10. Since the appeal for the assessment year 1986-87 is not before us, the Board Circular No. 469 of 23-9-1996 relied on by the assessee's counsel as also other reported cases, cannot be considered in the assessment year 1987-88 as we are not concerned with the assessee's claim for the assessment year 1986-87. In this view of the matter also we restore the assessment order passed by the Assessing Officer.

11. The third ground raised in this appeal by the Revenue is that while deleting the addition of Rs. 29,89,450 made under section 40A(3) by the Assessing Officer, the CIT(Appeals) erred in holding that the decision in the case of CIT v. Ahmad Hussain [1984] 150 ITR 373/[1985] 22 Taxman 559 (All.) should be considered by the Assessing Officer. It is stated by the assessee's counsel that this issue is covered by the order of the Tribunal in the assessee's own case in Income-tax Appeal Nos.

3408/Mds/89 and 3127/Mds/92 (assessment year 1987-88) vide order dated 18-8-1993. Since this issue is covered by the earlier order of the Tribunal mentioned above, this ground of appeal raised by the Revenue is dismissed.

12. The next ground is to the effect that the CIT(Appeals) erred in deleting the disallowance of Rs. 2,49,407 made under section 40A(2)(b) of the Act. The Assessing Officer found that the assessee has purchased cotton from M/s. Prabhakar Ginning Factory (PGF for short), during the year amounting to Rs. 66,87,813. It was observed by the Assessing Officer that the assessee has paid highest amounts to PGF than the rates prevailing in the market which were taken out from the purchases made from the third parties on the same date or one day earlier or later, as the case may be. The Assessing Officer considered that the provisions of section 40A(2)(b) are attracted in the case of purchases made from PGF and, accordingly, disallowed Rs. 2,49,401 under section 40A(2)(b). In first appeal, it was contended before the CIT(Appeals) that the Assessing Officer ignored the quality and quantity of cotton supplied, the rates prevailing in the market and other relevant circumstances. It was further contended that in fact the purchase rate from-PGF was lesser and not excessive as pointed out by the Assessing Officer. The assessee filed market quotations for the period July, August, December, January, May, June, etc., before the CIT(Appeals) to substantiate its claim that the purchase price paid to PGF was not at all excessive for the variety of cotton purchased by the assessee. The CIT(Appeals) was satisfied with the contentions of the assessee and care to the conclusion that the Assessing Officer has failed to prove that the payment made to PGF is excessive or unreasonable as compared to the market value of goods. The CIT(Appeals) also stated that the bills of sister concerns to Madurai Coats and Super Spinning Mills proved the assessee's case which showed that the market rate was higher than the rate of purchase from PGF. He, therefore, allowed the assessee's claim.

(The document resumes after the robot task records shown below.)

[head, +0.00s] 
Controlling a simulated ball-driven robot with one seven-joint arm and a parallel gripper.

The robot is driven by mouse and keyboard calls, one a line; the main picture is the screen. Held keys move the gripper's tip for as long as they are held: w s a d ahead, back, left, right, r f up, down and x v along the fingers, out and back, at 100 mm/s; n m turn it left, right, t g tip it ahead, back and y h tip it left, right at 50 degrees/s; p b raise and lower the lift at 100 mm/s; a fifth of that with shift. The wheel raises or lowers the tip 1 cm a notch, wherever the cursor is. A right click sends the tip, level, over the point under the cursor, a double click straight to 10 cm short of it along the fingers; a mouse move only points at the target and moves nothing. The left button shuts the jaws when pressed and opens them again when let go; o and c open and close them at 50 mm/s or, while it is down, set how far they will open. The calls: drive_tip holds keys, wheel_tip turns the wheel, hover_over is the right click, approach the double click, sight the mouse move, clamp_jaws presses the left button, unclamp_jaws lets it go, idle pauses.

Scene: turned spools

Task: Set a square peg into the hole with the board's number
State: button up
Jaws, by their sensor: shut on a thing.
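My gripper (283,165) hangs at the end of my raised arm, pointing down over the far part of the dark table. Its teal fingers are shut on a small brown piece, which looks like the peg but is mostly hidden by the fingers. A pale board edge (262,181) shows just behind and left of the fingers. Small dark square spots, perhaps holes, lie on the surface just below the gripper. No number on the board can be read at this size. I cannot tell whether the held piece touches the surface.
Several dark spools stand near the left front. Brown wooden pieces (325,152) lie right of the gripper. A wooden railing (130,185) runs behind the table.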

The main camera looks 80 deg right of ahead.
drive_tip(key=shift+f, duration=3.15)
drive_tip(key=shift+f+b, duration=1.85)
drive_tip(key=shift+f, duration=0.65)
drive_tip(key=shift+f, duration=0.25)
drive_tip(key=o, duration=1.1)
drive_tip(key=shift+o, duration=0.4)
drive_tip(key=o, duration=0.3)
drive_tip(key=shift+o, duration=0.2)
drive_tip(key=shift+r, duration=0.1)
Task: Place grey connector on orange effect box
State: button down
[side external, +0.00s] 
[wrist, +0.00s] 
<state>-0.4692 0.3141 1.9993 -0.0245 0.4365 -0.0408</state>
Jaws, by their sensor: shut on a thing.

13. The ld. Departmental Representative argued that the CIT(Appeals) should have seen that the Assessing Officer had clearly established his case for disallowance under section 40A(2)(b) and that the CIT(Appeals) erred in comparing the sale bills issued by PGF to third parties for the purpose of proving that the rate of purchase by the assessee from the said factory was lower. The ld. D.R. argued that the details furnished by the assessee clearly show that it has paid highest amount to PGF than the rates prevailing in the market and as the purchases from PGF are covered under section 40A(2)(b), the excess amount other than the market price paid as disallowed by the Assessing Officer is just and proper and no interference is called for. The ld. counsel for the assessee, on the other hand, reiterated the contentions raised before the CIT(Appeals).

14. We have gone through the orders of the authorities below. In view of the specific finding given by the CIT(Appeals) that the assessee has not paid excess price to PGF as compared to market value of the goods, we decline to interfere in the order passed by the CIT(Appeals). We, therefore, reject this ground raised by the Revenue.